[Collection entries]
• • • •

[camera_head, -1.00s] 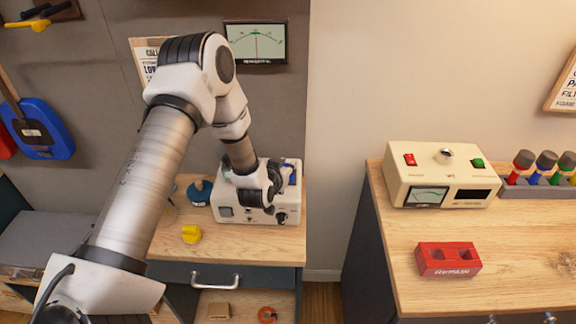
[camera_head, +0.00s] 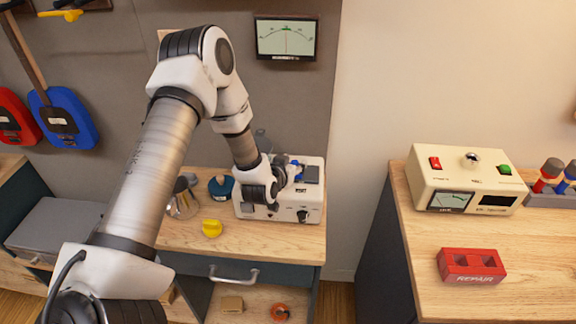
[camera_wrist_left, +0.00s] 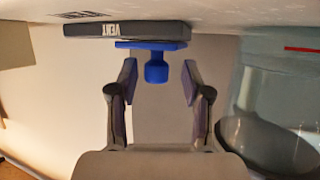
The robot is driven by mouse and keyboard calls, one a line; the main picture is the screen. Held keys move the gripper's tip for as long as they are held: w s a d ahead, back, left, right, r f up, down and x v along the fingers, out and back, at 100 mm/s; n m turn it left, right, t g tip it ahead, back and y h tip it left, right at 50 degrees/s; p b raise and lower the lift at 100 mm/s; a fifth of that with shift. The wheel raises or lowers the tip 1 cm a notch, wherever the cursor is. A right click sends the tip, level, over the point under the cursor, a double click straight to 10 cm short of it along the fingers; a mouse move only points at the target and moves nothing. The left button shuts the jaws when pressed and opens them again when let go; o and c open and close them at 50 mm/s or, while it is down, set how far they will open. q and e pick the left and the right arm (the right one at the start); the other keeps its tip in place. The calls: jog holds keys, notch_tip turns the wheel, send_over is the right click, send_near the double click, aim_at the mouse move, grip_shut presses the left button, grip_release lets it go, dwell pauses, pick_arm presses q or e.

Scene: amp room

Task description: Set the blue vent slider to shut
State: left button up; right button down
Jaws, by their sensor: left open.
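The blue vent slider (camera_wrist_left: 156,68) has a plate and a round knob. It sits against a dark plate marked VENT (camera_wrist_left: 75,30) in the left wrist view. In the head view a bit of the slider (camera_head: 298,166) shows on top of the white device (camera_head: 312,203), beside a dark panel (camera_head: 312,175). My left gripper (camera_wrist_left: 159,82) is open, with one finger on each side of the knob and a gap to both. In the head view the left gripper (camera_head: 286,170) is above the device top and partly hides the slider. My right gripper is not in view.
A yellow object (camera_head: 212,228), a dark blue round item (camera_head: 220,186) and a metal pot (camera_head: 183,200) stand left of the device on the wooden bench top (camera_head: 270,240). A cream device (camera_head: 440,170) and a red REPAIR block (camera_head: 471,266) are on the right bench.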

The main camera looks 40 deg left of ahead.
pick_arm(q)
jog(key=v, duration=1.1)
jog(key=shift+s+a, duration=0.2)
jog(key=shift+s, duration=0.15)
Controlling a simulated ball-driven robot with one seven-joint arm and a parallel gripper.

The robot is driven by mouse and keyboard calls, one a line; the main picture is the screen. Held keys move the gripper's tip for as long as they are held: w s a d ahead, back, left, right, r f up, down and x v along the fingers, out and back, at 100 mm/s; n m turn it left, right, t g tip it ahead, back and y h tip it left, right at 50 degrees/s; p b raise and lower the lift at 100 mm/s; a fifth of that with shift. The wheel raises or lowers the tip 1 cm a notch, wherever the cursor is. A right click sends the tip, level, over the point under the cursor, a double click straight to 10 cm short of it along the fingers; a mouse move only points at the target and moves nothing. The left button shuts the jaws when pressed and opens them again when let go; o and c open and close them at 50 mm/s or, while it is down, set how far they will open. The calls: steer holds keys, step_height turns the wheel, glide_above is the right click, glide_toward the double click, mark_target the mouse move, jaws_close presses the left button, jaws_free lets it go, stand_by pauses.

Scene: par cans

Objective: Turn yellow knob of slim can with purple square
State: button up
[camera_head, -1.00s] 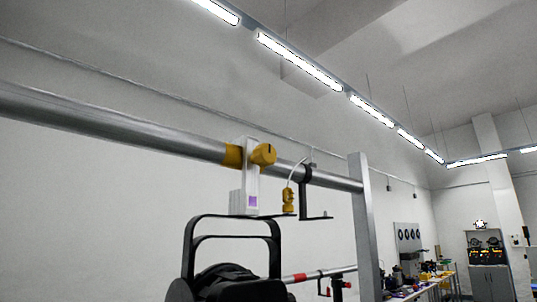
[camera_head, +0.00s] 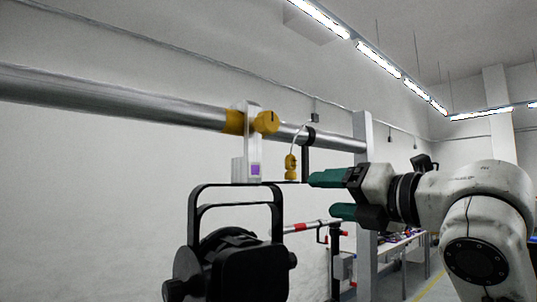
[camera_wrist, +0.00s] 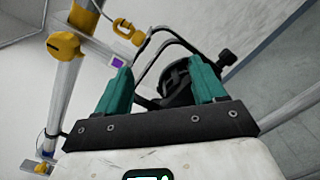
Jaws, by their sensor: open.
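The slim can is a black fixture (camera_head: 236,262) with a black yoke, hanging from a silver pipe by a white clamp (camera_head: 247,165). A purple square (camera_head: 255,170) is on the clamp's lower part. A yellow knob (camera_head: 267,122) sticks out at the clamp's upper right, near the pipe. The wrist view also shows a yellow knob (camera_wrist: 64,46), the purple square (camera_wrist: 117,61) and the dark can (camera_wrist: 176,78). My gripper (camera_head: 329,196), with green fingers, is open and empty, right of the can and below the knob's height. In the wrist view my fingers (camera_wrist: 163,92) stand apart.
The silver pipe (camera_head: 110,97) runs across to a grey upright post (camera_head: 363,190). A yellow carabiner (camera_head: 290,166) on a cable hangs right of the clamp, near a black hook (camera_head: 306,155). A red-banded bar (camera_head: 300,227) lies farther back. The left side is open before a white wall.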

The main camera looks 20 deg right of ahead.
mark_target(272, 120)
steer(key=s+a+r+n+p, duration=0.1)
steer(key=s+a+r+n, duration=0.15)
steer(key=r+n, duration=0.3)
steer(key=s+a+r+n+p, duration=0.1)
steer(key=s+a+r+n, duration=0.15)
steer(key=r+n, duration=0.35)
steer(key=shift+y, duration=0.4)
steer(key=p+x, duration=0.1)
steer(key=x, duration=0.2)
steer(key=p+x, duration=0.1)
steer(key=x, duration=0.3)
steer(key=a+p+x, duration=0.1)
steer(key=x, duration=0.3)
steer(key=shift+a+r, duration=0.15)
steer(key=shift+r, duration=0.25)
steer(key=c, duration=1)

• • • •

Find and count the lines of the data that include the string "State", and report that figure by itself.

2